#### Work to be completed:
Write out again, exactly as they appear, the lines from the line with "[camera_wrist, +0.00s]" through the line with "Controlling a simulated". Do not include any pictures.

#### Given data:
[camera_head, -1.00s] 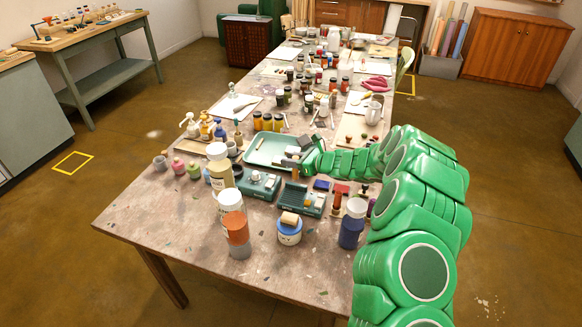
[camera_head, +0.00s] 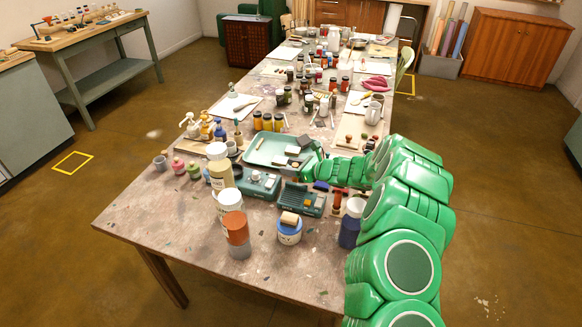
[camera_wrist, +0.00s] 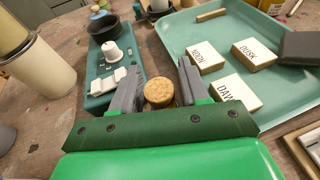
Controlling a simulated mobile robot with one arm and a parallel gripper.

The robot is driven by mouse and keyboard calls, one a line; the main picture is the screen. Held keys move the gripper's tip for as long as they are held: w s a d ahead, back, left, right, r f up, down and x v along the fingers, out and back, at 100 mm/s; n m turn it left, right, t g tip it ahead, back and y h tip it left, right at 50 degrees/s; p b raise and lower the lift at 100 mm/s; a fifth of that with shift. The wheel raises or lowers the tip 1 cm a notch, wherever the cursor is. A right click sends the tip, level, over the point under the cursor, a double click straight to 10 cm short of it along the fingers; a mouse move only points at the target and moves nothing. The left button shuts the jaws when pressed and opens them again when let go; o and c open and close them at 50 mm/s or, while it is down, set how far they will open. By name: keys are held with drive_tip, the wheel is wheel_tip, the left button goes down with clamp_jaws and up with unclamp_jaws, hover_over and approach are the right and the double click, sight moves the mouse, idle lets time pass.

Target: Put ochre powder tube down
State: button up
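My gripper (camera_wrist: 158,84) shows in the wrist view with its two grey fingers on either side of a round, speckled cork-like top (camera_wrist: 158,93). This looks like the stopper of the ochre powder tube; the body below it is hidden, so no powder colour shows. In the head view my gripper (camera_head: 297,161) is at the right side of the green tray (camera_head: 257,158), and the tube cannot be made out there.
In the wrist view, the tray (camera_wrist: 206,30) right of my gripper holds labelled blocks (camera_wrist: 252,53) and a dark block (camera_wrist: 302,47). A teal device with a white knob (camera_wrist: 117,52) is close on the left. Bottles (camera_head: 236,232) crowd the table's near part; the front left corner is clear (camera_head: 150,222).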

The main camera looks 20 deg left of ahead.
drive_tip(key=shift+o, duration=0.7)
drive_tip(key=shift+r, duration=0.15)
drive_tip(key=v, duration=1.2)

#### Reply to the exercise:
[camera_wrist, +0.00s] 
Controlling a simulated mobile robot with one arm and a parallel gripper.

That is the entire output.